明確なルールは示されていないものの、保育施設等では1日に必要エネルギーの15~20%程度をおやつからとることとしているところが多いようです。
1日に必要なエネルギーの15~20%を計算すると、
1~2歳児では150kcal程度を1日2回に分けて、3~5歳児では200~250kcal程度をひとつの目安とすることができます。
【カロリー計算の例】3-5歳児の場合(合計200~250kcal)
ふかしいも1/3~1/2本分(80-130kcal)
みかん1個(50kcal)
牛乳100ml(67kcal)
目安となる量を基準として、次の食事の時間にしっかりおなかがすくように、お昼ごはんが多かった日は午後のおやつは軽めにする(昼ごはんが軽い日はおやつはしっかり目に)…など、おやつ以外の食事のボリュームや内容に合わせて調節できると理想的です。
子どもが欲しがるままにおやつをあげてしまうと、むし歯や肥満、偏食の原因になりやすいので時間と量を決めるのがよいでしょう。
飲みものでも量が多かったり、食前のタイミングだと次の食事に影響するので、注意が必要です。
手作りにこだわりすぎなくて大丈夫
乳幼児は食生活の基礎をつくる大事な時期であるため、なるべく手作りのものを用意してあげたい時期でもあります。

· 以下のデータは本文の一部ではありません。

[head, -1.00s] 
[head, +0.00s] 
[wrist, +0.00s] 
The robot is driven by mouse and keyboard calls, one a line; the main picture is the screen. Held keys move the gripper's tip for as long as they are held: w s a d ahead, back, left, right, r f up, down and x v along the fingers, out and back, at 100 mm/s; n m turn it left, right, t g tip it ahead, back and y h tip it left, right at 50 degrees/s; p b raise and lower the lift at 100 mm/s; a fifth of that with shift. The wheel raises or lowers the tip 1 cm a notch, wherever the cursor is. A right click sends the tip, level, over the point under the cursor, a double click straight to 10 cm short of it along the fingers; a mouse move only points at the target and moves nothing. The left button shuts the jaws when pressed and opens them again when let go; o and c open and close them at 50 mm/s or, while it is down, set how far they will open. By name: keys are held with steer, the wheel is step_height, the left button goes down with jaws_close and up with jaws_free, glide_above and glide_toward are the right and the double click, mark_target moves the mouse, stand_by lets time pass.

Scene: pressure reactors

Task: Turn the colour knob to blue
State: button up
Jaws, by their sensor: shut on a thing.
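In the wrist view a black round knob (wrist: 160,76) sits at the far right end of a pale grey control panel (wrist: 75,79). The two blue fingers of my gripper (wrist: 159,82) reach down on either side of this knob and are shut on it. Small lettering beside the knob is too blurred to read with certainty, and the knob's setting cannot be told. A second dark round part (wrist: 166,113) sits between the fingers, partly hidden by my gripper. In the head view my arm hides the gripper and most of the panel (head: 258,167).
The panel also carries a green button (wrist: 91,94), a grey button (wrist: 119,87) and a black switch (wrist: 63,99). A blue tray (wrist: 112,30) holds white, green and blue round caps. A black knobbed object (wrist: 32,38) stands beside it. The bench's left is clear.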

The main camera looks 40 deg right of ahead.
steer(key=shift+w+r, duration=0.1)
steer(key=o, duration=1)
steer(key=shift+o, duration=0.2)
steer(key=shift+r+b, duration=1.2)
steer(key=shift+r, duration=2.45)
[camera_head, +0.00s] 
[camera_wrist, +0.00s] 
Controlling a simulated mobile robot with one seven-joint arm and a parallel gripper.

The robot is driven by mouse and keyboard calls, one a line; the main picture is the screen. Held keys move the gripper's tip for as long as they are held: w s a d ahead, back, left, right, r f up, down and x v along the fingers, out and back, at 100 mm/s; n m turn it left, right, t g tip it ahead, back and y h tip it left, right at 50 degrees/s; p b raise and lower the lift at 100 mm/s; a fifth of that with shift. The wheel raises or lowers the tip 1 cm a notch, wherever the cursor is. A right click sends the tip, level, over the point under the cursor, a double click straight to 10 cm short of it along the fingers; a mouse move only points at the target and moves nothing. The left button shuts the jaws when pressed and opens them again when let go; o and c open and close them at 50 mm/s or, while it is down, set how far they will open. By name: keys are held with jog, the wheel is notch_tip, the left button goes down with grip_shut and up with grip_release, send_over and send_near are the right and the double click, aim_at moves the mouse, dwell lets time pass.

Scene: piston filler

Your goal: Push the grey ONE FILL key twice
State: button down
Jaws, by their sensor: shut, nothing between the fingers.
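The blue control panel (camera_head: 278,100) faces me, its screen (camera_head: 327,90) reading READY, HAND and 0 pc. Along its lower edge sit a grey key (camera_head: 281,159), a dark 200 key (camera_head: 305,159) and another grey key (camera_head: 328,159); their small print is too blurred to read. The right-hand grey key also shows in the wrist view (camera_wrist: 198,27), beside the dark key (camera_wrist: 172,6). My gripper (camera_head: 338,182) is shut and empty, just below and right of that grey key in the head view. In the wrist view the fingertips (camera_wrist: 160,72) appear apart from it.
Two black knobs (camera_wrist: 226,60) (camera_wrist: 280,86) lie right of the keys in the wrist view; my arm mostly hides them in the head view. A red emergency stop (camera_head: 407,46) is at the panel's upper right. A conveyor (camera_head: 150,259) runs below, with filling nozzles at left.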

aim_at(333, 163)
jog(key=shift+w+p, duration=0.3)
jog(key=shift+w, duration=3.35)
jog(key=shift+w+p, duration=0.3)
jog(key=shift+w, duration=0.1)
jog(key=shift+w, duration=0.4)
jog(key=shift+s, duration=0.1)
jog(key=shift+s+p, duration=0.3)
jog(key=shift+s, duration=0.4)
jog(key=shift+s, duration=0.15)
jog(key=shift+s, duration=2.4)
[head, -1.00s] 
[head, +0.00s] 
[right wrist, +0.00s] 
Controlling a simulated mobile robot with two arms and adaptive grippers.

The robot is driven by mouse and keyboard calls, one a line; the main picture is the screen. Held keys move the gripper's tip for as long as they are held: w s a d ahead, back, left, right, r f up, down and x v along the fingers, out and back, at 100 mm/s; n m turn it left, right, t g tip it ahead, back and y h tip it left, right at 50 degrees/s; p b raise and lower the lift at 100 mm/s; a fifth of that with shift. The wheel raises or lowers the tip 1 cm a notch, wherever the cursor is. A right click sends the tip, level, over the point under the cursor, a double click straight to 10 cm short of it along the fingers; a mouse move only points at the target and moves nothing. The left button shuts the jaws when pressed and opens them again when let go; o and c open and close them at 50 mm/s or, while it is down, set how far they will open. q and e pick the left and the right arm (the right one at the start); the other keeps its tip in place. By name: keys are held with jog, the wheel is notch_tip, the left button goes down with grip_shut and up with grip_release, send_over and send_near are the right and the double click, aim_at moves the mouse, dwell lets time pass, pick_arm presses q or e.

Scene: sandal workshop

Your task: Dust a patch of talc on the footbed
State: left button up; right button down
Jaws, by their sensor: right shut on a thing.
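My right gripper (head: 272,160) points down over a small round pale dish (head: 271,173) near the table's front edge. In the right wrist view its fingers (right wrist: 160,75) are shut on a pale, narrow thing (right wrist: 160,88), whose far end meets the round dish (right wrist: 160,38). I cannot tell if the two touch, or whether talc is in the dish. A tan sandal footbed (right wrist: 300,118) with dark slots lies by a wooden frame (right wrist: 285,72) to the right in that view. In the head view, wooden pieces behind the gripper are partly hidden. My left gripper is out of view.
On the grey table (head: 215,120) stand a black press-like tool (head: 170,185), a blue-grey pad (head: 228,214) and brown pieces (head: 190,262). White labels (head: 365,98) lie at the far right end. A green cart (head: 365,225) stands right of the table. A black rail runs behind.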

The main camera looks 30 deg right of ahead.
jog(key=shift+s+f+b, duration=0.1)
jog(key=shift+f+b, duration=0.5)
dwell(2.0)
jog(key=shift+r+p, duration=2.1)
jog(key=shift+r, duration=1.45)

とはいえ、忙しい現代ではすべて手作りでというのはなかなか難しいことが多いはず。
もちろん、負担にならないのであれば手作りできることに越したことはありませんが、無理をしてすべて手作りにする必要はありません。
市販品でも、乳幼児向けの商品は優しい味付けになっていたり、積極的にとりたい栄養素(カルシウムや鉄など)が強化されていたりと、便利で栄養的に優れたものもたくさんあります。
手作りの食事にこだわりすぎず、市販品も上手に取り入れながら無理なくおやつを用意してあげてくださいね。